PENDAHULUAN
Saya sering membaca dan mendengar banyak orang yang
tidak mempercayai keilahian Yesus atau pun belum tahu bahwa Yesus adalah Allah
sendiri. Untuk itu saya terbeban untuk menulis mengenai topik ini dalam blog
saya. Tulisan ini terdiri dari beberapa seri. Seri kedua dan seterusnya akan
saya posting pada hari-hari berikutnya. Untuk seri pertama ini, saya akan fokus
pada pembahasan mengenai ayat-ayat yang secara eksplisit menyatakan keilahian
Yesus Kristus.
A. AYAT-AYAT
YANG MENYATAKAN SECARA EKSPLISIT BAHWA
YESUS ADALAH ALLAH
Doktrin mengenai keilahian Yesus Kristus dibangun
diatas dasar Kitab Suci, bukan di tempat lain. Singkatnya, orang yang
mempercayai Alkitab sebagai Firman Allah, tidak bisa tidak, harus mempercayai
doktrin ini. Louis Berkhof, seorang ahli teologia Reformed pernah menyatakan
“Berkenaan dengan penyangkalan keilahian Kristus yang sudah sedemikian
menyebar, sangatlah penting bagi kita untuk berpegang pada bukti-bukti Alkitab
tentang keilahian Kristus ini. Bukti-bukti itu sedemikian banyak, sehingga tak
satupun orang yang mengakui Alkitab sebagai Firman Allah yang tidak bersalah,
dapat meragukan hal ini.”[1] Maka
untuk itu, berikut ini saya akan menguraikan beberapa ayat yang menyatakan
dengan eksplisit mengenai doktrin keilahian Yesus ini.

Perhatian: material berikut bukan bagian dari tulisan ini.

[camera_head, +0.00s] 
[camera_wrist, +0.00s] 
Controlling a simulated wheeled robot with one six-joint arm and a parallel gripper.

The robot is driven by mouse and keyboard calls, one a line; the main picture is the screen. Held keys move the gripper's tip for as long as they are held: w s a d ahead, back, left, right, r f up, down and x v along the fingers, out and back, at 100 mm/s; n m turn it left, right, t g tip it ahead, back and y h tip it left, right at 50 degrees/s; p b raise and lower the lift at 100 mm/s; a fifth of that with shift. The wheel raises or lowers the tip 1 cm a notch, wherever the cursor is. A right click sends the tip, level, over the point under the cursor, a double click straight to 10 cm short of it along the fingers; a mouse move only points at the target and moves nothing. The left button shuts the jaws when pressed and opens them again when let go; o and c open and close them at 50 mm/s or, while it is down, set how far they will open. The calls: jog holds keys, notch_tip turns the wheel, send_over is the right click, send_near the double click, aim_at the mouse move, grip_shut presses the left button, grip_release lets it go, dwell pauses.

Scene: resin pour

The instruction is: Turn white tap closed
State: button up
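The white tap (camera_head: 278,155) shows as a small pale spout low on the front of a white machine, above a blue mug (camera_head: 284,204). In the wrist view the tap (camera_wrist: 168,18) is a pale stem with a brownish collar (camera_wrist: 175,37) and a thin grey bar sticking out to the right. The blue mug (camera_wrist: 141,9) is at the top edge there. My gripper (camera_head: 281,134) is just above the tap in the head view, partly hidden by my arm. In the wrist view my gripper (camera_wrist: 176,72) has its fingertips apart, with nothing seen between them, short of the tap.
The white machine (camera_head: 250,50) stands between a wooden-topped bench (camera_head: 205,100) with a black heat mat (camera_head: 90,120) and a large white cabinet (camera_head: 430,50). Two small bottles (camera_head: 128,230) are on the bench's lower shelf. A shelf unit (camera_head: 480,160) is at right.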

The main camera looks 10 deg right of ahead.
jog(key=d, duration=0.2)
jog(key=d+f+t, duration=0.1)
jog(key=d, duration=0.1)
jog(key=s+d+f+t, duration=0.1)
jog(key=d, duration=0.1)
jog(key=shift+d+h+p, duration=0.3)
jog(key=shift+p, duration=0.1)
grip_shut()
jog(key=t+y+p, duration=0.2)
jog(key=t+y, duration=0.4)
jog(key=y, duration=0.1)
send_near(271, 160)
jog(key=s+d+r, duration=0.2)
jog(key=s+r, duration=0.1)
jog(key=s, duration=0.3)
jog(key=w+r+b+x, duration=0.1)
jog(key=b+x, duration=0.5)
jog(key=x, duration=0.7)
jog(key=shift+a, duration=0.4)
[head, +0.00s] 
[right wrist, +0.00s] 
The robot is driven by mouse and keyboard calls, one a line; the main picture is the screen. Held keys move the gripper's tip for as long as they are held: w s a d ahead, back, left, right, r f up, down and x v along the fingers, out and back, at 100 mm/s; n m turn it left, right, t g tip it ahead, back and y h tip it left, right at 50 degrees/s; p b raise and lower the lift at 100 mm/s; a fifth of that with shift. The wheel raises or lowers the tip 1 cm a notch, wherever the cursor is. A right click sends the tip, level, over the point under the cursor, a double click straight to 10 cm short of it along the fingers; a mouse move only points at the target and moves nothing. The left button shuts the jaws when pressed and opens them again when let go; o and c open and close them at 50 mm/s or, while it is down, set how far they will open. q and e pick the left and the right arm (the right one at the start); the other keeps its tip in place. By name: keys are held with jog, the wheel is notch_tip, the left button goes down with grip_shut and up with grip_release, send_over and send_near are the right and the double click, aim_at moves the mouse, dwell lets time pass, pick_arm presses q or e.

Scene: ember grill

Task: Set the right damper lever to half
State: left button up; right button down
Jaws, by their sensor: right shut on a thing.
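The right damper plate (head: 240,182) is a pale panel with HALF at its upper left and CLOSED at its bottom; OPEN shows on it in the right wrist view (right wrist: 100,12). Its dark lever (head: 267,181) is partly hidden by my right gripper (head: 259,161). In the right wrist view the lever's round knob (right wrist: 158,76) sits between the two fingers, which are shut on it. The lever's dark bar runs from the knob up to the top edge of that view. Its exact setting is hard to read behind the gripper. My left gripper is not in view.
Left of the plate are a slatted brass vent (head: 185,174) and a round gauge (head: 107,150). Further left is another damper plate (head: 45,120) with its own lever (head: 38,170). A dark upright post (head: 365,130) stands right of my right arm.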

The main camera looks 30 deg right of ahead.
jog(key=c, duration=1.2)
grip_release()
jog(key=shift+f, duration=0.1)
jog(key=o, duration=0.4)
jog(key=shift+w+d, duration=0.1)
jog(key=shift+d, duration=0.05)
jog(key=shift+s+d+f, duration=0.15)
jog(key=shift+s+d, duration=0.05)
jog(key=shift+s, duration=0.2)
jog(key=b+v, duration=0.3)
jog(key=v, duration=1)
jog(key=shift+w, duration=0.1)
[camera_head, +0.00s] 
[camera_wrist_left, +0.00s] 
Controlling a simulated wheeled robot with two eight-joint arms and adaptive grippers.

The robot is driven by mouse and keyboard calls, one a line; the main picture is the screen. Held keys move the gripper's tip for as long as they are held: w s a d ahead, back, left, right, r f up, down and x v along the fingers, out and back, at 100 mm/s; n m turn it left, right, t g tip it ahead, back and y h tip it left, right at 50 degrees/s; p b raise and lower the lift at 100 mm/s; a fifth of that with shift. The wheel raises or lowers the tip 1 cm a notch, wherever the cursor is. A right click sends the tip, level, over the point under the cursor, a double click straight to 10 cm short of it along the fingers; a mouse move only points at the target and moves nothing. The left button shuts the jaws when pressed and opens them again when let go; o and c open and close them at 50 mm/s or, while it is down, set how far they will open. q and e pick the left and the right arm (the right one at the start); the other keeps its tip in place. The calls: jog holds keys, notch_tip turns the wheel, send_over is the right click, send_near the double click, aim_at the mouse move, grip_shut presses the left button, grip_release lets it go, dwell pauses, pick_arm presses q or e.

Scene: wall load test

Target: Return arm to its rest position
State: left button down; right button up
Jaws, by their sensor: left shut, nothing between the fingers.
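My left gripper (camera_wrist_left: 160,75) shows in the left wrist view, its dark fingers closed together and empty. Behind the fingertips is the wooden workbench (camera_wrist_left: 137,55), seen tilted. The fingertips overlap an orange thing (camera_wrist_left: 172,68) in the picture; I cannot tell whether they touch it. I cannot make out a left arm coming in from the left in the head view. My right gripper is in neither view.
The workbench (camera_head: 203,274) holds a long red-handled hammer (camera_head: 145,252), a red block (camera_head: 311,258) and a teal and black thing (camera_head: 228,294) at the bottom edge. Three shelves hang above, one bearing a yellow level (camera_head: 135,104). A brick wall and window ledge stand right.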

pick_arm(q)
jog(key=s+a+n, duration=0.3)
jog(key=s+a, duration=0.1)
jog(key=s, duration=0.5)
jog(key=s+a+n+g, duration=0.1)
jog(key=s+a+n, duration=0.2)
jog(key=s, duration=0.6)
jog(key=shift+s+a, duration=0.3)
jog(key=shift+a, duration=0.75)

Dalam Yesaya 9:5, Yesaya menulis “Sebab seorang anak telah lahir untuk kita, seorang putera telah
diberikan untuk kita; lambang pemerintahan ada di atas bahunya, dan namanya
disebutkan orang: Penasihat Ajaib, Allah
yang Perkasa, Bapa yang Kekal, Raja Damai.” Bagian ini merupakan nubuat
tentang Yesus Kristus yang secara tegas dan jelas menyebut Kristus sebagai
“Allah yang perkasa.”
Menariknya, dalam Yesaya 10:21 Allah disebut dengan sebutan yang sama.
Dengan demikian, ayat ini menegaskan dengan pasti bahwa Yesus setara dengan
Allah.
Kemudian, dalam Yohanes 20:28,
“Tomas menjawab Dia: ‘Ya Tuhanku dan Allahku!’” Seluruh cerita
meneguhkan bahwa Yesus tidak menolak sebutan Tomas kepada-Nya ataupun menegur
Tomas karena ucapannya yang mungkin keliru, dan karena hal itu tidak ditegur
ataupun dimarahi oleh Kristus, maka itu sama dengan suatu penegasan dari
diri-Nya tentang klaim-Nya atas
ke-Allahan-Nya. Juga, perlu diperhatikan bahwa Tomas adalah orang
Yahudi, dan kebiasaan seperti itu tidak ada dalam kalangan Yahudi, karena
adanya larangan untuk menggunakan nama Allah dengan sembarangan atau sia-sia,
dan dengan demikian, pengakuan Tomas adalah sungguh-sungguh.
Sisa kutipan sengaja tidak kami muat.